The essay's ending quote by Noam Chomsky prompted me to google it for the context (the double negatives had me confused!) and so I read the NY Times article about his lecture series a few months ago under the auspices of Columbia University's Philosophy Dept. Again, many reader comments beneath the article show a lack of recognition of the huge breath of possibilities regarding what should officially constitute "language". So naturally, it does appear that language has its limits -- but the limits depend on the writer and the reader and the flux of the mind in its environment during the period chosen to read or write that language.

This essay is like a bird: It soars. Name this bird. This essay is like a poem: it stands as if it were a person made of paper. It stands out.
"Poetry is the water, the planetary pull, the sky’s embrace, and the song of oars..." Yes, bless this mess that is the poet's bed.
Whether Conceptual poetry is the likeness of building blocks used by children playing in a temporal sand box or a deconstruction of PoeMo, emotion and its uses within the context of verse; a description of language as a form of attachement...  Humans are never done. They do themselves up every day, as Ms. King opined. Subject or object? Hmmm. I have neither degree nor poetic license to judge. Only poetic lithe sense, like this essay. I just wanted to say that I felt, as Ms. King had said. Moved.

'Tinkership.' My fortuitous misreading of your neogolism, Thinkership. Unsinkable Poets exploring the swamps of lingo lube. Go, Amy King.

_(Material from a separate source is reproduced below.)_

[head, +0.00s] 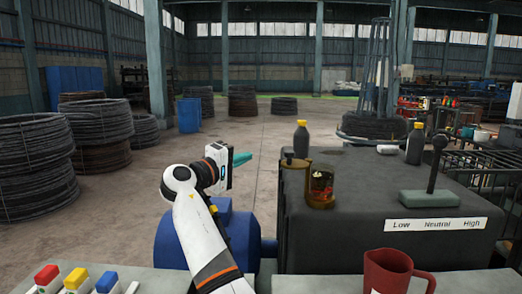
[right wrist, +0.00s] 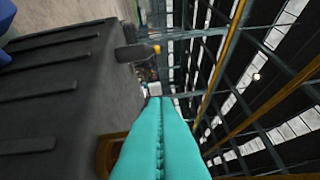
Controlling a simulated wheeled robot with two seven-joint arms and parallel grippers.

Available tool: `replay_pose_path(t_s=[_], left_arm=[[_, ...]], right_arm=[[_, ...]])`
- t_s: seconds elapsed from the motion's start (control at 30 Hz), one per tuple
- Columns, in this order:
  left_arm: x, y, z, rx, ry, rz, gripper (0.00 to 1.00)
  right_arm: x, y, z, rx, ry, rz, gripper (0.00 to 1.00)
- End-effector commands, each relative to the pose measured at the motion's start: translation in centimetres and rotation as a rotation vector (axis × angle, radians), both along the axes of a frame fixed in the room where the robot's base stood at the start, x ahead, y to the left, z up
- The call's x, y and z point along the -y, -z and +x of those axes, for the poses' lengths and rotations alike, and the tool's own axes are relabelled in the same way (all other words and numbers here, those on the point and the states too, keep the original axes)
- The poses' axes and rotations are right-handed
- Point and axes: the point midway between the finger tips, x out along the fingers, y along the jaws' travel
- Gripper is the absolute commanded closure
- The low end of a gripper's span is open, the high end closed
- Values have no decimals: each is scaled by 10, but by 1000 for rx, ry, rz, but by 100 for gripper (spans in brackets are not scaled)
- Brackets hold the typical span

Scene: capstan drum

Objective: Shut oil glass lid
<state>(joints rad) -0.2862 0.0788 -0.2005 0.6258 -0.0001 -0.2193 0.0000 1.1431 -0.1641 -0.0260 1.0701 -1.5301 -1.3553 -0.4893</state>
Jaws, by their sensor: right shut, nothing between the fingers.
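The oil glass (head: 320,185) is a clear amber cup with reddish-brown contents, on the front left part of the dark machine housing. A brass-coloured piece (head: 294,163) stands behind and left of it; I cannot tell whether this is its lid. My right gripper (head: 244,158) has teal fingers, shut and empty, left of the glass and apart from it in the head view. In the right wrist view the shut fingers (right wrist: 158,100) partly cover a brown rounded part (right wrist: 106,152) at the housing's edge. My left gripper is not in view.
The dark housing (head: 400,235) carries a yellow-capped bottle (head: 301,140), another such bottle (head: 416,145) and a shift lever (head: 433,170). A red mug (head: 392,272) stands in front. Coloured buttons (head: 76,279) sit at lower left. A blue rounded part (head: 235,238) lies left of the housing.

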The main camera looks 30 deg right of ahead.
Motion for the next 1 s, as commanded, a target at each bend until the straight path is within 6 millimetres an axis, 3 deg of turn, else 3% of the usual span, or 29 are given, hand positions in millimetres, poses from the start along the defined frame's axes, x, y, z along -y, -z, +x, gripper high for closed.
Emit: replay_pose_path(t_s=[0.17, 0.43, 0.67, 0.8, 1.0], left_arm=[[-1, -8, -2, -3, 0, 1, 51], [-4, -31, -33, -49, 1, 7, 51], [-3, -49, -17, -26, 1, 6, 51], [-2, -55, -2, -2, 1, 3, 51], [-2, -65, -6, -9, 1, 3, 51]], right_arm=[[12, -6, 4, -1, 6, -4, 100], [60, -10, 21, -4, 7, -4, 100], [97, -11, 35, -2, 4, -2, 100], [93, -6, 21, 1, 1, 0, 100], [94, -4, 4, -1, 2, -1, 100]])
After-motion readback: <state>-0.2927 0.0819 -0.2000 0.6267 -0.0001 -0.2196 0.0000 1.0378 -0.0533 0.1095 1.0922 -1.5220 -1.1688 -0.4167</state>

Briliantly put. Awesome poet

Christ on the Cross, this woman cannot write for the life of her. Sometimes the proper word in a sentence is one not everyone may know, but Ms King seems to make a sport out of throwing in as many obscure words as possible, with the effect of producing incomparably awkward sentences. And a full six appearances of the avoidable word "via"!
Do she and her followers realize how out of touch they sound with... basically everyone else in the entire world?